▶ Work required
Restate the data below word for word. Skip any images it contains.

▶ Materials provided

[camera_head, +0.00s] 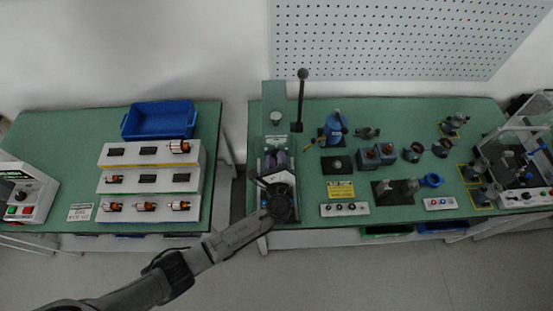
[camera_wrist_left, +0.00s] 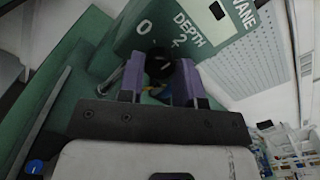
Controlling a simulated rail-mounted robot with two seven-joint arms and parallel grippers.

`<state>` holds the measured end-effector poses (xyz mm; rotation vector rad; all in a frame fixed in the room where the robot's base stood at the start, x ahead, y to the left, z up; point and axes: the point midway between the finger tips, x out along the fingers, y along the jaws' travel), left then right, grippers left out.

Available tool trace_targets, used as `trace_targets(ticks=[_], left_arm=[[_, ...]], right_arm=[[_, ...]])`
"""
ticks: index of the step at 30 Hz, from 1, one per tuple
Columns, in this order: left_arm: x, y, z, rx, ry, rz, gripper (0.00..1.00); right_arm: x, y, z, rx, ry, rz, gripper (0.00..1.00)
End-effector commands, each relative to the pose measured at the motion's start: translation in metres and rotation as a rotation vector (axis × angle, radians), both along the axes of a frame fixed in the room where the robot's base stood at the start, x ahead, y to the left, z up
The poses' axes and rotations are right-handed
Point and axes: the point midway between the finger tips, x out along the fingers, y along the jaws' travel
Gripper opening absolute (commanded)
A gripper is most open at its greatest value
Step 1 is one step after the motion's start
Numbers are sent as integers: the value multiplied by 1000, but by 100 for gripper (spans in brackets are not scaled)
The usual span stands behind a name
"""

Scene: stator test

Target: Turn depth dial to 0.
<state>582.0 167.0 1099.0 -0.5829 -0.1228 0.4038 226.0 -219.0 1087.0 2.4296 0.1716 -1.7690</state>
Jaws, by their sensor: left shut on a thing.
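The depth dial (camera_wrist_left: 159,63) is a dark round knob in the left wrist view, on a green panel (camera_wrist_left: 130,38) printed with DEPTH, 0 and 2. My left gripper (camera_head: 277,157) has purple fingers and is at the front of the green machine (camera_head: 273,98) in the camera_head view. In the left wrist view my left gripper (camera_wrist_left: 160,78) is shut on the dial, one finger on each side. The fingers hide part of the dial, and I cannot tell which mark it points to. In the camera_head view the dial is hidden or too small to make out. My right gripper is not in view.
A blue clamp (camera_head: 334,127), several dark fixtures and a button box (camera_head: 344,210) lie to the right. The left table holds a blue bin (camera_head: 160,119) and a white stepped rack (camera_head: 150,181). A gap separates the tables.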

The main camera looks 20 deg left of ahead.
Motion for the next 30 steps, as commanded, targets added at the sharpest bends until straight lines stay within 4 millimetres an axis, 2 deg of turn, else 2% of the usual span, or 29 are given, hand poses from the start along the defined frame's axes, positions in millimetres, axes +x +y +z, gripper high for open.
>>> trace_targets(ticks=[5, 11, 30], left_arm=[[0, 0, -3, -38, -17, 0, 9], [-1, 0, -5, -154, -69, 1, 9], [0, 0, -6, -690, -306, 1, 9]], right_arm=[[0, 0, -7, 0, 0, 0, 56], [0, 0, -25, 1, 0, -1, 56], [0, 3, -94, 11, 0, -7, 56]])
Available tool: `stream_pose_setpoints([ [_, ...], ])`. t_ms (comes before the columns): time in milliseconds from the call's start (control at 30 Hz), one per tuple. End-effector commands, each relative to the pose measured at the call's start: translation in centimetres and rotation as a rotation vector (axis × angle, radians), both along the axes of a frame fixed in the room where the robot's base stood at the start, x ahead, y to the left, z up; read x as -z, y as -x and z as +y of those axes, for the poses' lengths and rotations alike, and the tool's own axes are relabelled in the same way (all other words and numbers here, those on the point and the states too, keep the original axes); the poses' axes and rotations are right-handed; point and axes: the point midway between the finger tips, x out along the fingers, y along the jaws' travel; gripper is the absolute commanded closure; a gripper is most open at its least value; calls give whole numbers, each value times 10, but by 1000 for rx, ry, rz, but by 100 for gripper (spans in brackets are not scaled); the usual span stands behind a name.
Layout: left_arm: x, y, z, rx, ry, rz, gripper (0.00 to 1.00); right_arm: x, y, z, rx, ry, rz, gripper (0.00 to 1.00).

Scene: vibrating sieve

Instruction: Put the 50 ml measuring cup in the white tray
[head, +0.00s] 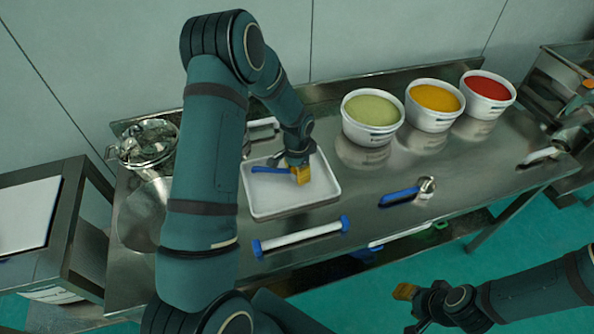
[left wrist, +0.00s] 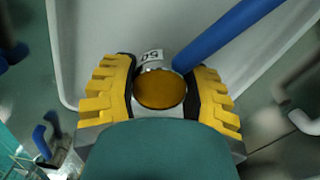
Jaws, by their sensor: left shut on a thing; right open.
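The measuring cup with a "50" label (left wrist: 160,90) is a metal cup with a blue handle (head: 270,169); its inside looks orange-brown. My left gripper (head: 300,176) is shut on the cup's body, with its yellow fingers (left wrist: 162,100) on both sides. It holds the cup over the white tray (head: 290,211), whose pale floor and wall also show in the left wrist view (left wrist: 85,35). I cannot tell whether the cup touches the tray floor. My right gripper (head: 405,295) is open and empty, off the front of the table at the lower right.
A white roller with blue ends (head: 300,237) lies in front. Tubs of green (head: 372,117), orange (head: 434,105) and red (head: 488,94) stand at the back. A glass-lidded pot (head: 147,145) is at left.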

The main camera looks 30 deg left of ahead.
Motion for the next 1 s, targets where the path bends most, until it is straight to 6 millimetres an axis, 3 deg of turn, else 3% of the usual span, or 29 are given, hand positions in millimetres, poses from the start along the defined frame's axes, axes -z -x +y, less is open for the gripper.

▶ Response to this exercise
[camera_head, +0.00s] 
[camera_wrist_left, +0.00s] 
Controlling a simulated rail-mounted robot with two seven-joint arms and parallel grippers.

`<state>` holds the measured end-effector poses (xyz mm; rotation vector rad; all in a frame fixed in the room where the robot's base stood at the start, x ahead, y to the left, z up; point and axes: the point midway between the finger tips, x out along the fingers, y along the jaws' travel), left then right, grippers left out.

Available tool trace_targets, used as `trace_targets(ticks=[_], left_arm=[[_, ...]], right_arm=[[_, ...]])`
"""
ticks: index of the step at 30 Hz, from 1, one per tuple
Columns, in this order: left_arm: x, y, z, rx, ry, rz, gripper (0.00..1.00); right_arm: x, y, z, rx, ry, rz, gripper (0.00..1.00)
End-effector commands, each relative to the pose measured at the motion's start: translation in metres and rotation as a rotation vector (axis × angle, radians), both along the axes of a frame fixed in the room where the robot's base stood at the start, x ahead, y to the left, z up
The poses' axes and rotations are right-handed
Point and axes: the point midway between the finger tips, x out along the fingers, y along the jaws' travel
Gripper opening absolute (commanded)
A gripper is most open at its greatest value
Step 1 is one step after the motion's start
Numbers are sent as integers: the value multiplied by 1000, but by 100 for gripper (spans in brackets are not scaled)
The usual span stands behind a name
"""

Scene: stator test

Target: Turn depth dial to 0.
<state>582.0 167.0 1099.0 -0.5829 -0.1228 0.4038 226.0 -219.0 1087.0 2.4296 0.1716 -1.7690</state>
Jaws, by their sensor: left shut on a thing.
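The depth dial (camera_wrist_left: 159,63) is a dark round knob in the left wrist view, on a green panel (camera_wrist_left: 130,38) printed with DEPTH, 0 and 2. My left gripper (camera_head: 277,157) has purple fingers and is at the front of the green machine (camera_head: 273,98) in the camera_head view. In the left wrist view my left gripper (camera_wrist_left: 160,78) is shut on the dial, one finger on each side. The fingers hide part of the dial, and I cannot tell which mark it points to. In the camera_head view the dial is hidden or too small to make out. My right gripper is not in view.
A blue clamp (camera_head: 334,127), several dark fixtures and a button box (camera_head: 344,210) lie to the right. The left table holds a blue bin (camera_head: 160,119) and a white stepped rack (camera_head: 150,181). A gap separates the tables.

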The main camera looks 20 deg left of ahead.
Motion for the next 30 steps, as commanded, targets added at the sharpest bends until straight lines stay within 4 millimetres an axis, 2 deg of turn, else 2% of the usual span, or 29 are given, hand poses from the start along the defined frame's axes, positions in millimetres, axes +x +y +z, gripper high for open.
>>> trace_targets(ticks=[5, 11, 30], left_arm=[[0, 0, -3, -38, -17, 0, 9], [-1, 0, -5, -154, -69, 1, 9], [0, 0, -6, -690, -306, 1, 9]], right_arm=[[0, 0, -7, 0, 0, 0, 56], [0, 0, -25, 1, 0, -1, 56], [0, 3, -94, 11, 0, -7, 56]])
Available tool: `stream_pose_setpoints([ [_, ...], ])`. t_ms (comes before the columns): time in milliseconds from the call's start (control at 30 Hz), one per tuple. End-effector commands, each relative to the pose measured at the call's start: translation in centimetres and rotation as a rotation vector (axis × angle, radians), both along the axes of a frame fixed in the room where the robot's base stood at the start, x ahead, y to the left, z up; read x as -z, y as -x and z as +y of those axes, for the poses' lengths and rotations alike, and the tool's own axes are relabelled in the same way (all other words and numbers here, those on the point and the states too, keep the original axes); the poses' axes and rotations are right-handed; point and axes: the point midway between the finger tips, x out along the fingers, y along the jaws' travel; gripper is the absolute commanded closure; a gripper is most open at its least value; calls give whole numbers, each value times 10, but by 1000 for rx, ry, rz, but by 100 for gripper (spans in brackets are not scaled); the usual span stands behind a name.
Layout: left_arm: x, y, z, rx, ry, rz, gripper (0.00 to 1.00); right_arm: x, y, z, rx, ry, rz, gripper (0.00 to 1.00).

Scene: vibrating sieve

Instruction: Put the 50 ml measuring cup in the white tray
[head, +0.00s] 
[left wrist, +0.00s] 
Jaws, by their sensor: left shut on a thing; right open.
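The measuring cup with a "50" label (left wrist: 160,90) is a metal cup with a blue handle (head: 270,169); its inside looks orange-brown. My left gripper (head: 300,176) is shut on the cup's body, with its yellow fingers (left wrist: 162,100) on both sides. It holds the cup over the white tray (head: 290,211), whose pale floor and wall also show in the left wrist view (left wrist: 85,35). I cannot tell whether the cup touches the tray floor. My right gripper (head: 405,295) is open and empty, off the front of the table at the lower right.
A white roller with blue ends (head: 300,237) lies in front. Tubs of green (head: 372,117), orange (head: 434,105) and red (head: 488,94) stand at the back. A glass-lidded pot (head: 147,145) is at left.

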The main camera looks 30 deg left of ahead.
Motion for the next 1 s, targets where the path bends most, until it is straight to 6 millimetres an axis, 3 deg of turn, else 3% of the usual span, or 29 are given, hand positions in millimetres, poses from the start along the defined frame's axes, axes -z -x +y, less is open for the gripper.

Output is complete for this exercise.